Which lines contain the string "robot"? Please list every one of them.

════════════════════

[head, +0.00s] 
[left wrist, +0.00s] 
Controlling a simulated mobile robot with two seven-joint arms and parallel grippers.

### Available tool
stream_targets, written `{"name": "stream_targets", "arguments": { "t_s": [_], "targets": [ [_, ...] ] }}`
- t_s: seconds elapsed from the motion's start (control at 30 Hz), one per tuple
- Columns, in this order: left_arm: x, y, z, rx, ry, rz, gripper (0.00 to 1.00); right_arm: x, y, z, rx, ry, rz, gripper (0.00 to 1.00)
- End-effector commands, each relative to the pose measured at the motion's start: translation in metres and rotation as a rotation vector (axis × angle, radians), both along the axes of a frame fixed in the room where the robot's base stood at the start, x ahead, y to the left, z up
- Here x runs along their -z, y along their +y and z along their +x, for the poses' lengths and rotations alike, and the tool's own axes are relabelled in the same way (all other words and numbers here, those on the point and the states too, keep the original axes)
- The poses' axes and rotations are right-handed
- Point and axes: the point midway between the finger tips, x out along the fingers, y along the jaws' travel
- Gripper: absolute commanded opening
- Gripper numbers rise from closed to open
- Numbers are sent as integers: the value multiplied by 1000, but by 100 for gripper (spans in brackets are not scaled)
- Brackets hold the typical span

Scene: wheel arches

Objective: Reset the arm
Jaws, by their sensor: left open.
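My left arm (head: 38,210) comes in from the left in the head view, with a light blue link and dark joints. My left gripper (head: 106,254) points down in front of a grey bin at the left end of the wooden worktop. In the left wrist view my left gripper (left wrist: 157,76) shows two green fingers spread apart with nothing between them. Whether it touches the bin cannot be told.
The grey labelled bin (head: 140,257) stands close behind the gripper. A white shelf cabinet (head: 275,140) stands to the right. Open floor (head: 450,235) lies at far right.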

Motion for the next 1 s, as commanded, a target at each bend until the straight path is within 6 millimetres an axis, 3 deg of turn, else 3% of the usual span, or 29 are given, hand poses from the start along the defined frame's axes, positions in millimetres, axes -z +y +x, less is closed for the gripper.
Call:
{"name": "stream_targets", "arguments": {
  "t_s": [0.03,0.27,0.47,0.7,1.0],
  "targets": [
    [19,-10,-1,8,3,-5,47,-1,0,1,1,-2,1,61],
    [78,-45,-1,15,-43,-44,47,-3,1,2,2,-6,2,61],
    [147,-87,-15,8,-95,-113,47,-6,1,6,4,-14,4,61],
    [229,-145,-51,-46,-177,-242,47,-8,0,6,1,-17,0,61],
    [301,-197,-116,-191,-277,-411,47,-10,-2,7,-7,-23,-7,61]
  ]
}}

════════════════════

_Output of the exercise_:
Controlling a simulated mobile robot with two seven-joint arms and parallel grippers.
- End-effector commands, each relative to the pose measured at the motion's start: translation in metres and rotation as a rotation vector (axis × angle, radians), both along the axes of a frame fixed in the room where the robot's base stood at the start, x ahead, y to the left, z up

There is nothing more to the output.